The command to run always goes after `--`. `--expect-every` accepts human durations (`30m`, `12h`, `1d`, `1w`) and is what makes silent-failure detection possible: it's how Sentinel knows a job *should* have run by now. State is stored in `~/.cron-sentinel/state.json` (override with `--state` or `$CRON_SENTINEL_STATE`); all timestamps are UTC so it stays correct across timezones and DST.

## The pattern to set up

The whole design is two scheduled entries:

1. **The wrapped job** - the real task, run through `wrap`, on its normal schedule.
2. **The watchdog** - `check` on a short schedule (e.g. every 30 min) that pipes its output to wherever the user gets notified.

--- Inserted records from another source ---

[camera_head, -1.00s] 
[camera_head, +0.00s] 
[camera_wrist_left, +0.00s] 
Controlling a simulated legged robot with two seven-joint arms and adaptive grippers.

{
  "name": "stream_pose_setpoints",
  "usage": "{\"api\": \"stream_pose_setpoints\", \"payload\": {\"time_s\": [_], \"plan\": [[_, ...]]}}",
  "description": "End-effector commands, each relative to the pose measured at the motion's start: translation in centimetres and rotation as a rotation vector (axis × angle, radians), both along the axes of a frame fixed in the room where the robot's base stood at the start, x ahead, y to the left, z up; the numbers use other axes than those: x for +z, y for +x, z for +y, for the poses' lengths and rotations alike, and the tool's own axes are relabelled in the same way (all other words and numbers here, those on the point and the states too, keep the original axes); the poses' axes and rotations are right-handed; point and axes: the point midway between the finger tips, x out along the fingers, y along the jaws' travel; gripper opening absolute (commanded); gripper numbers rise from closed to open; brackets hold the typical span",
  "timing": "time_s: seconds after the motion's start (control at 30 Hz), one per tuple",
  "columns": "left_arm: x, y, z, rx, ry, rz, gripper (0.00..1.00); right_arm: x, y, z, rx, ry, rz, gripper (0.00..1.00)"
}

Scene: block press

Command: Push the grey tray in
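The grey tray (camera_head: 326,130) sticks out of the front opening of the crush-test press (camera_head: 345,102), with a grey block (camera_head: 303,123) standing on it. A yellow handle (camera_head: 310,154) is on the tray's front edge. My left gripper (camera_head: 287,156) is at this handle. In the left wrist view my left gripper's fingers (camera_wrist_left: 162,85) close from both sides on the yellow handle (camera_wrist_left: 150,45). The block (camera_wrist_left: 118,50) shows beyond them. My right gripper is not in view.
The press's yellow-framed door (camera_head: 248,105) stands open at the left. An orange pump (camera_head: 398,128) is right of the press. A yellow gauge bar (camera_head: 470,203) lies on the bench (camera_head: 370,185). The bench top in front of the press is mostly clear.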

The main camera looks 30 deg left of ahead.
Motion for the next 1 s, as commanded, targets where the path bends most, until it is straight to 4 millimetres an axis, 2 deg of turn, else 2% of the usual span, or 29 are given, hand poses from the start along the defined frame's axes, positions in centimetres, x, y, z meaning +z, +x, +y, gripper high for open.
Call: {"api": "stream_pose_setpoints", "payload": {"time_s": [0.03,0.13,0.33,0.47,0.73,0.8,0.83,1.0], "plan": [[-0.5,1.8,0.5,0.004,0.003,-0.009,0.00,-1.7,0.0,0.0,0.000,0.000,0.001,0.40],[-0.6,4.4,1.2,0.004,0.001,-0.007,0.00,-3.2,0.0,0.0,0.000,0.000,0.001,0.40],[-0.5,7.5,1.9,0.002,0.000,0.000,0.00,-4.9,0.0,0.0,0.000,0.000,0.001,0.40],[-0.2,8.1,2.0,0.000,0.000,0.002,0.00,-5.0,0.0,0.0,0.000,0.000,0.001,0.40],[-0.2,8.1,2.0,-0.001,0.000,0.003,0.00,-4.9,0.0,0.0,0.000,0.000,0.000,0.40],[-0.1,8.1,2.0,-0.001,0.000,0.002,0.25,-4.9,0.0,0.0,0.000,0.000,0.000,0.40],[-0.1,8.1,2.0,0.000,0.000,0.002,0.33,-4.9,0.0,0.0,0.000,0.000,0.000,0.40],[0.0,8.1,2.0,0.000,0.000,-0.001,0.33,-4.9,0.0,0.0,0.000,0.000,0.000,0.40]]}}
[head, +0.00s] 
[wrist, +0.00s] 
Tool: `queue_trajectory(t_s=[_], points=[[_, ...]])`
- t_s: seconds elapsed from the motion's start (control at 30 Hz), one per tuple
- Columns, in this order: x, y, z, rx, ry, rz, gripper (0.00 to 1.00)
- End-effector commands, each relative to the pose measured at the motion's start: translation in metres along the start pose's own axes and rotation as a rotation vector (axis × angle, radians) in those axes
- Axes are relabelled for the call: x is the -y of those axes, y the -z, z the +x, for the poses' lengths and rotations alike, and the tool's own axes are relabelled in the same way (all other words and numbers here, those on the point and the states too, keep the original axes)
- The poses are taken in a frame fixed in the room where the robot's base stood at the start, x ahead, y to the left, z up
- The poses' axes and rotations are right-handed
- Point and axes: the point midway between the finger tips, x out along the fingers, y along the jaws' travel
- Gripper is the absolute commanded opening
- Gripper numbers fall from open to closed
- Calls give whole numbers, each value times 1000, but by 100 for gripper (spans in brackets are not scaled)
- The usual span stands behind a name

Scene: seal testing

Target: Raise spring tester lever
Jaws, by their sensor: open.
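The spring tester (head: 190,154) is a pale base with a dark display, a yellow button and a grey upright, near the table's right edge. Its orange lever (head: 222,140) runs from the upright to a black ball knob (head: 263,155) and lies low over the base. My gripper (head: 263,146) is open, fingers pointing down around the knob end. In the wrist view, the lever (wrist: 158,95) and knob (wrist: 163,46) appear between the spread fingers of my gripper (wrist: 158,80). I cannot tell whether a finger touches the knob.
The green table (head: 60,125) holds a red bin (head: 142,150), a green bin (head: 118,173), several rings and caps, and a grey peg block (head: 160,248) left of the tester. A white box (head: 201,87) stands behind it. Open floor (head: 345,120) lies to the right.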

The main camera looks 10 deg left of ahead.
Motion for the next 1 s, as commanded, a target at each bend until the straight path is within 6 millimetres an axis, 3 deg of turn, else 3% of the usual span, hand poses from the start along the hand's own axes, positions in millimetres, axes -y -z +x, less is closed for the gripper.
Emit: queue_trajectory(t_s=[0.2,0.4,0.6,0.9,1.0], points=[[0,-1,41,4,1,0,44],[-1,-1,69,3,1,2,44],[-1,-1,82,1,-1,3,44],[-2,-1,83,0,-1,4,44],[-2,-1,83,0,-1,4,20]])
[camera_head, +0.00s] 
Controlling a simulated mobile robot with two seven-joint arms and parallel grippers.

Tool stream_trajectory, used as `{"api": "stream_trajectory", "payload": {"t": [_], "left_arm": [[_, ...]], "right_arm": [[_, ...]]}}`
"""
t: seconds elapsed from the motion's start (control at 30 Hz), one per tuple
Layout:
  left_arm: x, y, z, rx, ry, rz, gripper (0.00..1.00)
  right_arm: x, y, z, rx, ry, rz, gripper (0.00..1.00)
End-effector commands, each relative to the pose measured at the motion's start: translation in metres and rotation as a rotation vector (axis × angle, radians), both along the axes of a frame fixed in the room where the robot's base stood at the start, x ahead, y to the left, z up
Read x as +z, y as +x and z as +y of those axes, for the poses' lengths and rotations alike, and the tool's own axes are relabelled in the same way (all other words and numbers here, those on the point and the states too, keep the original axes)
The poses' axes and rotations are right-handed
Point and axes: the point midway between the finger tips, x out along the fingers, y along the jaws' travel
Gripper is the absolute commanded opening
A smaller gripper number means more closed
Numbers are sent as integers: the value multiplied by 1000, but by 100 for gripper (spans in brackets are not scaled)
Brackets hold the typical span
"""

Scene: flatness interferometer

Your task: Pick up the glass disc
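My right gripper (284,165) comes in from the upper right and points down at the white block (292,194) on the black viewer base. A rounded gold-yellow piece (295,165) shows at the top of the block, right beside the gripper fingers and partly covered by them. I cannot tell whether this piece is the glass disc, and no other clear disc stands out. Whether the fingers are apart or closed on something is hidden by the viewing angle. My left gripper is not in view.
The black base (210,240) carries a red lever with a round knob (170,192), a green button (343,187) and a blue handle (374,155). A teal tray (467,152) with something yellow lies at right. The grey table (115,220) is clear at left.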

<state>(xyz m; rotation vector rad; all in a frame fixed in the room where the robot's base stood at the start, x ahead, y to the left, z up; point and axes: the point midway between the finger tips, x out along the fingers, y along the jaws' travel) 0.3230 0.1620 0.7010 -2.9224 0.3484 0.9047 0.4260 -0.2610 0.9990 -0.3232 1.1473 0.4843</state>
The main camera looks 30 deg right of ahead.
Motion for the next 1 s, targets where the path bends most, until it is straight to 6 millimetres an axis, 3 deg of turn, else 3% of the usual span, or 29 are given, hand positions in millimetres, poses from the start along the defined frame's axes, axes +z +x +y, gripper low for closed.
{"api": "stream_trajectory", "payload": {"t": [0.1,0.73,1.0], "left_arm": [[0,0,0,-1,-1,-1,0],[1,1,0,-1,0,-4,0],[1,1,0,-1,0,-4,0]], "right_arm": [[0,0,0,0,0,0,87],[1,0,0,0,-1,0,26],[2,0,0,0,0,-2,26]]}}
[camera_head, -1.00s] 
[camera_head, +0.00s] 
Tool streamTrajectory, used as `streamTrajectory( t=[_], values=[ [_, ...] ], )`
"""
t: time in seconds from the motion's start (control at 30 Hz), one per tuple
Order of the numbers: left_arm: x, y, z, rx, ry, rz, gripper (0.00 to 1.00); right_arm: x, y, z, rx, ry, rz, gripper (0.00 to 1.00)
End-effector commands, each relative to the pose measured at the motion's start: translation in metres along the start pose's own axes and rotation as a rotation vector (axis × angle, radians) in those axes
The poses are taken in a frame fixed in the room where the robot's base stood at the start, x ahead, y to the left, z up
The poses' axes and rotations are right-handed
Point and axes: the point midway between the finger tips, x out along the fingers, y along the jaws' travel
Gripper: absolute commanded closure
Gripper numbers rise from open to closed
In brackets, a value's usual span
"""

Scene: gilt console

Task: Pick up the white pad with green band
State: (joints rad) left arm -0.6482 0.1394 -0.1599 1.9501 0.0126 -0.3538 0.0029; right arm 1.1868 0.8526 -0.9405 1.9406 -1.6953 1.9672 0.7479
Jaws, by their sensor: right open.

`crontab` prints both lines. Walk the user through pasting them, or, in OpenClaw, register the wrapped command as the scheduled task and a `check` as a second short-interval task whose output routes to their channel.

## How to help

1. **Setting up a new schedule:** ask for the command, how often it should run, and whether retries make sense (yes for anything network-dependent). Then produce the wrapped crontab line via `crontab`, and explain the watchdog line. Always set `--expect-every` - without it, silent failures can't be detected, which is the whole point.
2. **"Is my job still working?"** run `status` and read back the last run time and health. If it shows `overdue`, that's your silent failure.
3. **"My job failed / isn't running":** run `check`. A `💥 failed` means it ran and errored - show the captured output tail. A `🔇 overdue` means it never ran - the problem is upstream (the trigger, the machine, the path), not the command itself. That distinction saves a lot of wasted debugging.
4. **Wiring up alerts:** the `check` exit code and output are designed to feed a notifier. In OpenClaw, schedule `check` and route its output to the user's channel so they only hear from it when something is actually wrong.

## Honest interpretation

- `overdue` uses a grace window (default 50% of the interval) so a job that's merely a little late doesn't cry wolf. Tune with `--grace` if a job's timing is naturally loose.
- A `check` that reports all healthy is a real green light - say so plainly.
- Retries help with *transient* failures (a flaky network call). They won't fix a broken command, and Sentinel still records the final failure - so don't let retries mask a job that's genuinely broken.